#### Aim:
Gather the lines that hold the string "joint".

start Task input

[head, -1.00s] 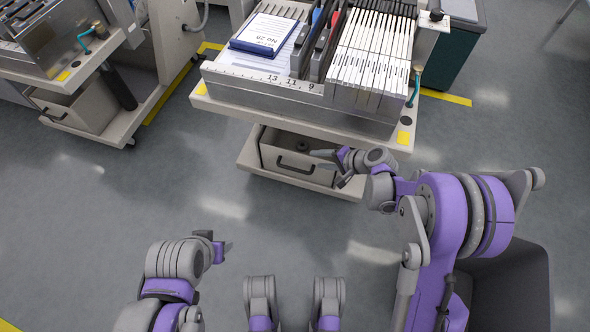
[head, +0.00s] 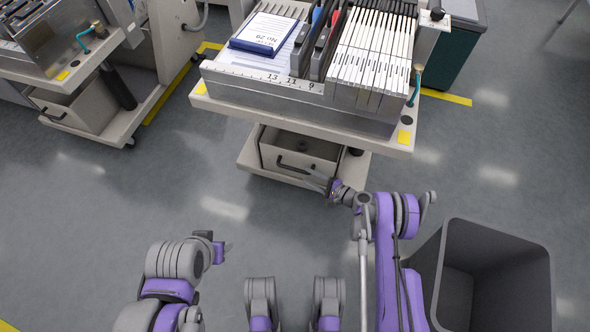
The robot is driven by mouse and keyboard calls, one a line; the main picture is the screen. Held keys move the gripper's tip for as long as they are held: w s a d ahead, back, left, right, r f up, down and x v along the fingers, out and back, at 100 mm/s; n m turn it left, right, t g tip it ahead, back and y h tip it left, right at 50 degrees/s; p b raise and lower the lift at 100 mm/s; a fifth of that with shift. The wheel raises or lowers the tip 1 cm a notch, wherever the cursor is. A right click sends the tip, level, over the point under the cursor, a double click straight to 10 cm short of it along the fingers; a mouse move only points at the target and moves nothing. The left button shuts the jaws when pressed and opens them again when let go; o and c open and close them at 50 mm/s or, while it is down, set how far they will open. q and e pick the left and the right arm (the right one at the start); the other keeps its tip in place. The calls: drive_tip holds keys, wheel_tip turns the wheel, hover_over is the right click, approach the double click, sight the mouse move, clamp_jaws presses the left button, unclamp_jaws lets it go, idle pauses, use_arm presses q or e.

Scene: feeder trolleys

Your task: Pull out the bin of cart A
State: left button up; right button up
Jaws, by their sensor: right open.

end Task input
start Task input

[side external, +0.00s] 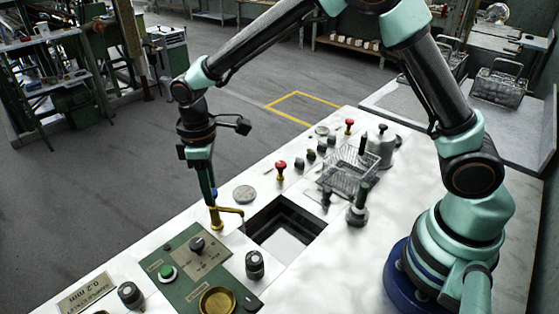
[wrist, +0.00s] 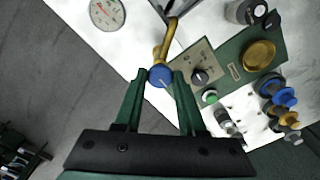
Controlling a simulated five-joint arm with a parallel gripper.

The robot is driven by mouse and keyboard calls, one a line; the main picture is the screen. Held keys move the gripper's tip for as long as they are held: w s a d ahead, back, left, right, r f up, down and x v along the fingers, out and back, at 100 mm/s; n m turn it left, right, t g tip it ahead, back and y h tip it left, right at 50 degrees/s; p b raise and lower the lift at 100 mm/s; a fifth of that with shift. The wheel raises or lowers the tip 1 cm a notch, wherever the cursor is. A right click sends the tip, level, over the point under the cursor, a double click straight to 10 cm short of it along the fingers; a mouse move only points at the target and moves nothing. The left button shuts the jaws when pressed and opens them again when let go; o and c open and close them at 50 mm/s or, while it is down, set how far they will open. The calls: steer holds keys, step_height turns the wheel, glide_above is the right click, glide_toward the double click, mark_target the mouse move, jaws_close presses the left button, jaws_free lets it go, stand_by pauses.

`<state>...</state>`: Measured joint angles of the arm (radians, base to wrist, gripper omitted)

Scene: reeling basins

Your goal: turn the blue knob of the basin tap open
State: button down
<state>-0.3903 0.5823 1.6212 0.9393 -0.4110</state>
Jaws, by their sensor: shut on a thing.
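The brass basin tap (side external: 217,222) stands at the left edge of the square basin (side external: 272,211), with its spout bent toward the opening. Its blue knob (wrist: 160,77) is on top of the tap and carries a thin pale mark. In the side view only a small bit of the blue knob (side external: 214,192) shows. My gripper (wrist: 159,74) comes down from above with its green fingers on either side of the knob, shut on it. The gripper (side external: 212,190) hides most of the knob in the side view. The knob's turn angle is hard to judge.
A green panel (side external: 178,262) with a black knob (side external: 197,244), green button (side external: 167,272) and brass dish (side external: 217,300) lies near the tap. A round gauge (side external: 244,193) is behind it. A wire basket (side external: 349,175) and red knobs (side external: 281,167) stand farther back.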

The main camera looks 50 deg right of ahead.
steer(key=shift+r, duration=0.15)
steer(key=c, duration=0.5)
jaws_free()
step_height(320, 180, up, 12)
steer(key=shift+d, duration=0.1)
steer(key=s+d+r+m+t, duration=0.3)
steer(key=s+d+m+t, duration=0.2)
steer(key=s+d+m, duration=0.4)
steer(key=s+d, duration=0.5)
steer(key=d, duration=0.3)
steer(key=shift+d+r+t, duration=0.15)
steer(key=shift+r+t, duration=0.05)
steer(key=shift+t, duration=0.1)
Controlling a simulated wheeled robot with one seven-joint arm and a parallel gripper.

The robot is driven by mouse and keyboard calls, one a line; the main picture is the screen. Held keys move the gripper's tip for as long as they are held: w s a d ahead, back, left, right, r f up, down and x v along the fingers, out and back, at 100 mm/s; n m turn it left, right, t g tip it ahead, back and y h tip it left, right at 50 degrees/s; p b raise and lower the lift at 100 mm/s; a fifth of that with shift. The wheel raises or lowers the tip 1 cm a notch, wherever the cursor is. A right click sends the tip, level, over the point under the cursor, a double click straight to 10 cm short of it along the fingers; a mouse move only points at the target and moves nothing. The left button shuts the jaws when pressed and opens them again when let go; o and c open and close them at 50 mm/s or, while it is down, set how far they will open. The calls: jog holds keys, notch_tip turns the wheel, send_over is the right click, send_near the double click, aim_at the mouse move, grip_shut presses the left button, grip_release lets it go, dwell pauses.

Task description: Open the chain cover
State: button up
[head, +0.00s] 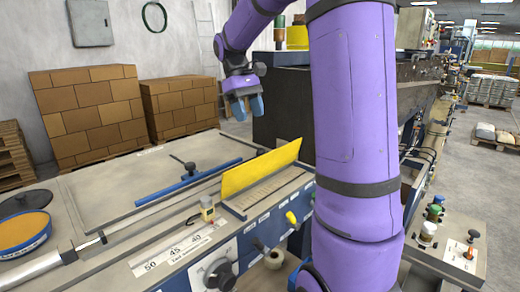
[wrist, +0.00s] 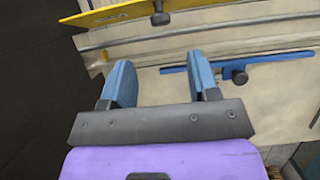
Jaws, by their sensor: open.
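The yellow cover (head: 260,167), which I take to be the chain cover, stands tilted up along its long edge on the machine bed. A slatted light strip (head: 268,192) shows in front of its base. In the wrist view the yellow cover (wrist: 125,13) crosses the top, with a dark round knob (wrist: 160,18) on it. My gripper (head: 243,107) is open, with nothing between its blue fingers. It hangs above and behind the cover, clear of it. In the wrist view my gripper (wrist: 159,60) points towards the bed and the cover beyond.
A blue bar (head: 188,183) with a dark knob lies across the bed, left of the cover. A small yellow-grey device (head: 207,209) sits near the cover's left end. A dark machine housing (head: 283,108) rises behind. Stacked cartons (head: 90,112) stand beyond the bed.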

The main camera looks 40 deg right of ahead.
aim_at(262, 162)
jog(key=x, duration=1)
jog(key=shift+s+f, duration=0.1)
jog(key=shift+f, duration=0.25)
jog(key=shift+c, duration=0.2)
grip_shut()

end Task input

#### Exercise response:
Controlling a simulated five-joint arm with a parallel gripper.
`<state>...</state>`: Measured joint angles of the arm (radians, base to wrist, gripper omitted)
Controlling a simulated wheeled robot with one seven-joint arm and a parallel gripper.

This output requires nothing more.